Analysis: Instead of friendship - disagreements
Bush-Sharon meeting is overshadowed by arguments regarding settlement construction and peace with PA.
CRAWFORD, Texas - The news conference George Bush and Ariel Sharon held at the U.S. president's ranch felt like there was something a little off. Instead of conveying friendship and partnership, the two leaders exposed their disagreements. The tremendous effort invested in flying the prime minister here, in staging a fabulous photo op, and in tedious preparatory talks by aides, was overshadowed by arguments over construction in the settlements and the way to get the peace process moving after the withdrawal from Gaza and northern Samaria.
Bush's message was clear: He wants to establish a democratic, territorially contiguous Palestinian state headed by Mahmoud Abbas. The Americans are fed up with the mutual complaining and foot-dragging.
Sharon insists that nothing will happen after the pullout, and the peace process will await the dismantlement of all Palestinian terrorism infrastructures. Bush thinks that attitude is misguided; that a successful withdrawal will change Sharon's view. After Gaza proves to the world the Palestinians are capable of self-government.
Bush's ranch is an amazing backdrop on a sunny spring day. Rolling green plains, herds of cattle and sheep, endless wild flowers and birds of prey circling above. No wonder Bush complains about the Middle East as a complicated region: his private property is twice the size of the disputed area between Ma'aleh Adumim and Jerusalem that Sharon wants to fill with thousands of new apartments.
Bush's aides, the experts in staging political speeches, moved the meeting with Sharon at the last minute from the president's private residence to the office complex he built on the property. They wanted the purple floral carpets to be visible on television. They set up two microphones on a small muddy plateau, and the leaders read their prepared messages.

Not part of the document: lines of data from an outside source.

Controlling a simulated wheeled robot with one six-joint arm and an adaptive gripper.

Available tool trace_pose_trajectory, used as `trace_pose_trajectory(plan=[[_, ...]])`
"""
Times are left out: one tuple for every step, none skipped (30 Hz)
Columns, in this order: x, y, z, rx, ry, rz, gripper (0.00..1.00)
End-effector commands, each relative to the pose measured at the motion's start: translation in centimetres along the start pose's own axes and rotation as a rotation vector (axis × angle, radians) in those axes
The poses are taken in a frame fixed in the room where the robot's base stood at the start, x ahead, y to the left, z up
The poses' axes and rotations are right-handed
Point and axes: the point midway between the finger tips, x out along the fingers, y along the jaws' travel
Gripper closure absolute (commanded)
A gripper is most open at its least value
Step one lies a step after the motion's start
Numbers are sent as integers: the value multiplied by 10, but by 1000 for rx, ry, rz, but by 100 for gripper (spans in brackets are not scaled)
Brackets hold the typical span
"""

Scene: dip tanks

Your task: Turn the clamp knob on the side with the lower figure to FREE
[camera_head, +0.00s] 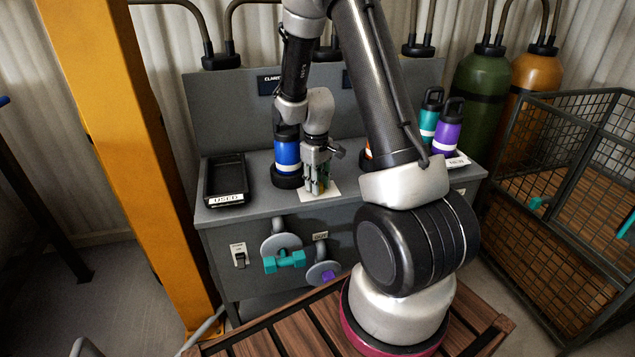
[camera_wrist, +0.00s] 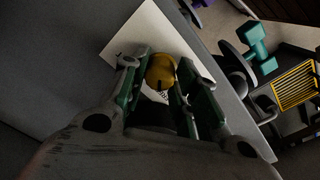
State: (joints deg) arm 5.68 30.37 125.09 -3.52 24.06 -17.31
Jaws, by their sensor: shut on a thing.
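My gripper (camera_head: 317,190) points down over the bench top, at a white printed card (camera_head: 330,192). In the wrist view its fingers (camera_wrist: 160,85) are closed around a small rounded yellow knob (camera_wrist: 160,68) with a dark mark on it. The knob is above the white card (camera_wrist: 140,35), whose print is mostly hidden by the fingers. In the head view the gripper hides most of the knob. I cannot read any figure or the word FREE, nor tell which way the knob points.
A blue bottle (camera_head: 286,155) stands just left of my gripper. A black tray (camera_head: 225,180) labelled USED lies further left. Teal (camera_head: 430,112) and purple (camera_head: 447,130) bottles stand right. A teal handle (camera_head: 285,261) and a switch (camera_head: 239,256) are on the bench front. A wire cage (camera_head: 565,150) stands right.

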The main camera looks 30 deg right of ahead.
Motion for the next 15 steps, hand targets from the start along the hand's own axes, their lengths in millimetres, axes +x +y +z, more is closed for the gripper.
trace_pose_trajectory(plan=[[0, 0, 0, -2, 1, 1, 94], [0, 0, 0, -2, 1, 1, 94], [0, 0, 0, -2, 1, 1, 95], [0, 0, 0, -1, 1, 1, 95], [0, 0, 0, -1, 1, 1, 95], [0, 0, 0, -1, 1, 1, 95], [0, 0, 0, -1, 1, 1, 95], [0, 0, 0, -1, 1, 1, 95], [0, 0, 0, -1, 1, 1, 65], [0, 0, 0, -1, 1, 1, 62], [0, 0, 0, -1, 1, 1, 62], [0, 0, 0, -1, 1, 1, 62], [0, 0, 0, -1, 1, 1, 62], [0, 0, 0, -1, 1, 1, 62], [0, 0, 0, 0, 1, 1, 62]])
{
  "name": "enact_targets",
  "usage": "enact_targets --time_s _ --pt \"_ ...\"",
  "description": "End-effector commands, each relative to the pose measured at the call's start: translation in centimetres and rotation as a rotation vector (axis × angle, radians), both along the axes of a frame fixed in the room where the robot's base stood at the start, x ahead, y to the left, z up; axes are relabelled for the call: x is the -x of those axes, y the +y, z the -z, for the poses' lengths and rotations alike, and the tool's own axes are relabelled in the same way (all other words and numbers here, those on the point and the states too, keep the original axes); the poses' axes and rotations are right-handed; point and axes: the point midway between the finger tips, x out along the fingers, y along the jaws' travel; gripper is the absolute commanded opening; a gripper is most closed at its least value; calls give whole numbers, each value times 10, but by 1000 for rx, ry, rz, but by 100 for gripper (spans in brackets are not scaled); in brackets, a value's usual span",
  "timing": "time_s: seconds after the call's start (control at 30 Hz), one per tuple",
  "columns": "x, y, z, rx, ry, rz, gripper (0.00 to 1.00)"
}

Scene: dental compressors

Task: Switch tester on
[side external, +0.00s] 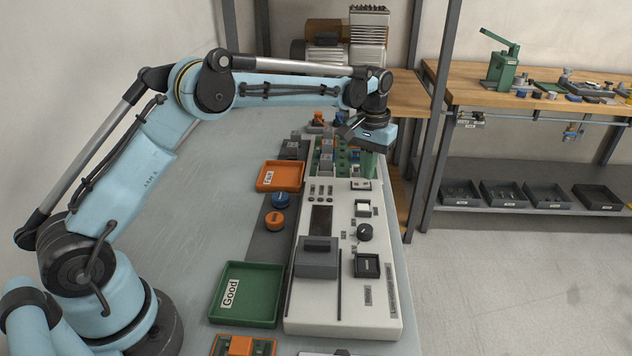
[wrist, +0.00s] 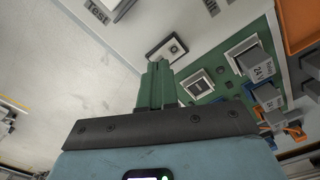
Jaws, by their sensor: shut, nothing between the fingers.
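The tester (side external: 303,300) is a long white panel with several controls, running front to back on the grey bench. A small square switch (side external: 360,185) sits on it just in front of my gripper. Nearer the front are a white rocker in a dark frame (side external: 363,208), a black knob (side external: 365,233) and a black square control (side external: 367,265). My gripper (side external: 369,174), with green fingers (wrist: 158,68), is shut and empty, pointing down close over the panel. Contact cannot be told.
Grey blocks stand in a green board (wrist: 213,85) beside my gripper. An orange tray (side external: 280,176) marked Fair and a green tray (side external: 248,294) marked Good lie left of the tester. A grey block (side external: 317,258) sits on the panel.

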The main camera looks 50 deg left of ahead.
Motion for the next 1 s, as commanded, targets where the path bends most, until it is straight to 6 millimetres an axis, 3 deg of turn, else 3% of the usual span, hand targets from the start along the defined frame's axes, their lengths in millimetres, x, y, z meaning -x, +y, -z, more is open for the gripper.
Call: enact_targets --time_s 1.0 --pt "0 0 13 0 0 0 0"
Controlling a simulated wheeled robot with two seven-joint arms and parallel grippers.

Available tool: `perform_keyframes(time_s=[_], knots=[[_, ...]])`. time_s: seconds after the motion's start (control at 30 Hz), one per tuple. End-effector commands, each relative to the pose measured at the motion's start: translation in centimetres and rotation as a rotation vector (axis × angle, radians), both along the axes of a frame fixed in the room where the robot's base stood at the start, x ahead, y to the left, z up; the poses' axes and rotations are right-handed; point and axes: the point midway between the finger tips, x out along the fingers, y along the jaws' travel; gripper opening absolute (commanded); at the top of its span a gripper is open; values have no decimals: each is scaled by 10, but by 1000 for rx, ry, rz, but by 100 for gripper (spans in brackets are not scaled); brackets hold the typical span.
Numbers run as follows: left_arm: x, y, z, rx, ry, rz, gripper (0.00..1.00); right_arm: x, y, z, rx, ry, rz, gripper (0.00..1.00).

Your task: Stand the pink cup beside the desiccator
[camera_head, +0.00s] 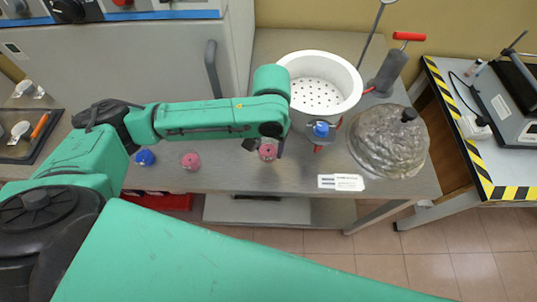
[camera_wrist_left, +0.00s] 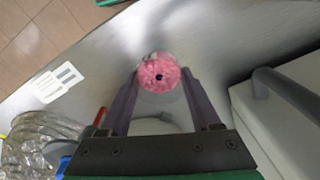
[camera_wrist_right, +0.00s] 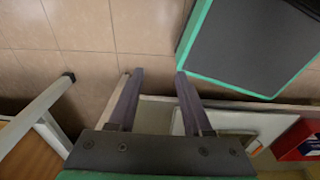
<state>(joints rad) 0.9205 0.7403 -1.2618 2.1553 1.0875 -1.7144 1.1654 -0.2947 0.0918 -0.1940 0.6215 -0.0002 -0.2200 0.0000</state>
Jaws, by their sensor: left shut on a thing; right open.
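My left gripper (camera_head: 265,147) is shut on a pink cup (camera_head: 267,153) over the steel bench, left of and in front of the desiccator. In the left wrist view, the pink cup (camera_wrist_left: 158,74) shows between the two fingertips; I cannot tell whether its base touches the bench. The desiccator (camera_head: 345,85) is an open white vessel with a perforated plate inside. A grey, glassy domed lid (camera_head: 390,142) with a black knob lies to its right. A second pink cup (camera_head: 191,161) stands farther left. My right gripper (camera_wrist_right: 158,75) is open and empty above the floor.
A white label (camera_head: 341,182) lies near the front edge. A hand pump (camera_head: 388,72) stands behind. A grey cabinet (camera_head: 120,70) borders the left.

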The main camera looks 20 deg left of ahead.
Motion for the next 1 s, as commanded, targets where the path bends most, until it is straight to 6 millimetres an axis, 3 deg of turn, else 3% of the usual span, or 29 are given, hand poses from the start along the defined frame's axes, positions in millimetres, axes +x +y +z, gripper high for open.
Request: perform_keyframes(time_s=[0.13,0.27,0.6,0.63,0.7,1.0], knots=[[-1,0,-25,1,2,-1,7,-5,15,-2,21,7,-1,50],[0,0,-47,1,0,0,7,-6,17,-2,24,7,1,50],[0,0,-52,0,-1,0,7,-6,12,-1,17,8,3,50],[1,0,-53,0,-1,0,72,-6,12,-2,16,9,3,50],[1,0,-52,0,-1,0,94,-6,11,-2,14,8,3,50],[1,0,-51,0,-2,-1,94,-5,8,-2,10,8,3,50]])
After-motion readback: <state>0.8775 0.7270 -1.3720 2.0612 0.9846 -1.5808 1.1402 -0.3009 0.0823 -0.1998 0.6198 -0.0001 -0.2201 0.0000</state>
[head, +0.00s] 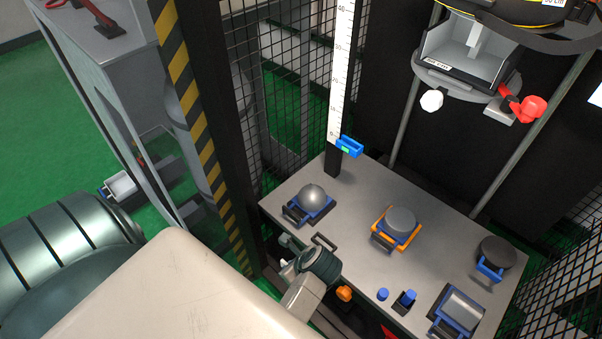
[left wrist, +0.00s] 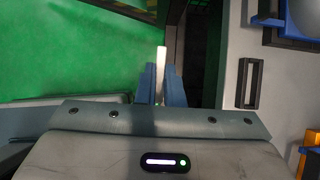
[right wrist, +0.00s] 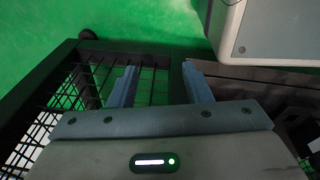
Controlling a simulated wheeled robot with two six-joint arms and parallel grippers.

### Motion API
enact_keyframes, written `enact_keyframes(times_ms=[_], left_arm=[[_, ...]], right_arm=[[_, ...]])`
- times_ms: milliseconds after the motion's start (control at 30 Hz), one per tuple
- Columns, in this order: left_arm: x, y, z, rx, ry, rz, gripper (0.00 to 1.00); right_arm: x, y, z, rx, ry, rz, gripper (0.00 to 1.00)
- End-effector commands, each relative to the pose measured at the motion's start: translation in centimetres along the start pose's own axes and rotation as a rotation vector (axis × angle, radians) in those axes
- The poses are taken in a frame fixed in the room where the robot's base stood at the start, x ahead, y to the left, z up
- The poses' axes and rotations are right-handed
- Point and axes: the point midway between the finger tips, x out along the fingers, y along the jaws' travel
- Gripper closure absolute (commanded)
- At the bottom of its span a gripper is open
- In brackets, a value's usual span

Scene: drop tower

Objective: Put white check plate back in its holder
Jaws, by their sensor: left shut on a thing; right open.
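The white check plate (left wrist: 161,58) shows in the left wrist view as a narrow white strip, seen nearly edge-on. It stands up between the two blue-grey fingers of my left gripper (left wrist: 161,80), which is shut on it. The left gripper is over the near left edge of the grey table, left of a black handle (left wrist: 248,83). In the head view I cannot make out the plate. I cannot tell which fixture is its holder.
The grey table (head: 355,200) bears a ball in a blue cradle (head: 312,197), a grey disc in an orange cradle (head: 400,222), a dark disc (head: 496,252) and a metal cylinder (head: 462,309). A striped post (head: 186,90) and mesh fence (head: 292,90) stand nearby.

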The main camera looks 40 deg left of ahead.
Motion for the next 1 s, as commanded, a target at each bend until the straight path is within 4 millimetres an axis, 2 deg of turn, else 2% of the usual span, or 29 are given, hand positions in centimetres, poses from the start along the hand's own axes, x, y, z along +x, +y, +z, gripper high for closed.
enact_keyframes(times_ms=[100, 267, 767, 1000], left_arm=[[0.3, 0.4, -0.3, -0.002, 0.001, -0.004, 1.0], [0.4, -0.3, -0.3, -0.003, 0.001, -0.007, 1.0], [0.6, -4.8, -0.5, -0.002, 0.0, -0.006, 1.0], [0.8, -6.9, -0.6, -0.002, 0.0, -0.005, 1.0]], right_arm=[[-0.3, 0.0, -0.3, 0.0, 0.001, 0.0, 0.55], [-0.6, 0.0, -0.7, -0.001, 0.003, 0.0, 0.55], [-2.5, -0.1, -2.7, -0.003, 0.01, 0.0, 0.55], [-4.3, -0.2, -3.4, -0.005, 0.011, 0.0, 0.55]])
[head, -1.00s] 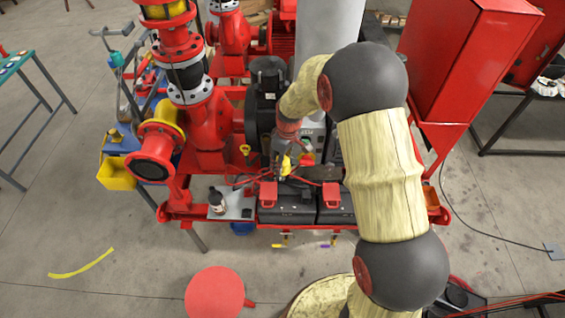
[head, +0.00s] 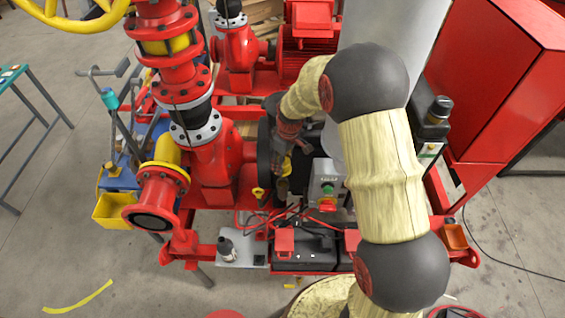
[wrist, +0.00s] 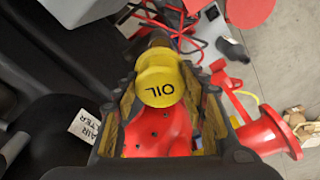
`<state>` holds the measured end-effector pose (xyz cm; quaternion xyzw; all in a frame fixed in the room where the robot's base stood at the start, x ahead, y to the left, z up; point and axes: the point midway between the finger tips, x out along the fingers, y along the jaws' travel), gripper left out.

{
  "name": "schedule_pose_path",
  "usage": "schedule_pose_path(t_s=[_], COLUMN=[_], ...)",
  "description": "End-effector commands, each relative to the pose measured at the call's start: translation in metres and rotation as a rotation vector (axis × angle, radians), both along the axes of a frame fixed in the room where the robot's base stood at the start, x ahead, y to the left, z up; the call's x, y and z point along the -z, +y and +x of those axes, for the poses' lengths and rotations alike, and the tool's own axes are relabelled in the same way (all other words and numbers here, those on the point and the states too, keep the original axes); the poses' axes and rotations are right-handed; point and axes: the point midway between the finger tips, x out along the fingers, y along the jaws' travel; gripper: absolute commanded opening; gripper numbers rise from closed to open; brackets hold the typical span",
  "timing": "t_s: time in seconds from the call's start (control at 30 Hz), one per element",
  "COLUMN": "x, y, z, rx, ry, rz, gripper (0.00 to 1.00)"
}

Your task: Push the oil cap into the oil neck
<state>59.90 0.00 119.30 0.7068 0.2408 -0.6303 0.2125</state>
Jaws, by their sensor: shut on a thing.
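The yellow oil cap (wrist: 160,85), marked "OIL", sits between the fingers of my gripper (wrist: 168,92) in the wrist view. The word appears upside down. My gripper is shut on the cap. In the head view, my gripper (head: 284,172) is low beside the dark engine housing, left of the grey control box (head: 326,180). The cap is hard to make out there. I cannot clearly identify the oil neck in either view. A dark round part shows just beyond the cap in the wrist view, but I cannot tell what it is.
Red pump piping (head: 205,150) stands left of my gripper. Batteries (head: 305,252) with red cables lie in front of it. A dark bottle (head: 226,248) stands on a grey plate. A yellow-handled part (head: 258,193) is close on the left. A red cabinet (head: 495,80) stands at right.

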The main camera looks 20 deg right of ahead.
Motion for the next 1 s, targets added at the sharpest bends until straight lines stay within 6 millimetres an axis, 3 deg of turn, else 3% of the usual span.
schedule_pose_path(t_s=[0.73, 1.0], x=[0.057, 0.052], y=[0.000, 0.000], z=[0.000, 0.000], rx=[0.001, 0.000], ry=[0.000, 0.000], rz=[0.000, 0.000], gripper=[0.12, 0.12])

In the days preceding the visit, Sharon's aides said there was nothing to worry about. That the public dispute over construction between Ma'aleh Adumim and Jerusalem would not cast a pall on the meeting, whose purpose was to praise Sharon for the disengagement. Bush congratulated the prime minister for his courage and determination, and lauded his brave initiative to leave Gaza. He reiterated last year's promise that the permanent borders would take into account "the existing civilian population centers" in the territories. Sharon reiterated his promises to support a Palestinian state territorially contiguous with the West Bank. The problem was that both of them looked as though they had swallowed a broomstick.
Despite the buddy jokes he exchanged with Bush, it felt on Monday like the Sharon charm had lost some of its luster.
On his way to the ranch Sharon complained harshly about Abbas, and said that the renewal of fire in the Gaza Strip would take pride of place in his talk with Bush. It looked on Monday like the Americans had not been keen about that message, steadfastly affirming that each side must focus on its own commitments. Sharon changed tacks at the press conference, refraining from criticizing Abbas except to say he must "do more against terrorism."
It seems neither Sharon nor Bush had much to lose by displaying their disagreement. Sharon can show his rivals in the Likud that he isn't the Americans' yes-man; Bush can show his European and Arab friends that he isn't in Sharon's pocket.
From Sharon's standpoint, Bush's most important message perhaps was his expectation "to work with the prime minister in the years to come." That's an intriguing signal ahead of the Likud primaries and elections expected in Israel.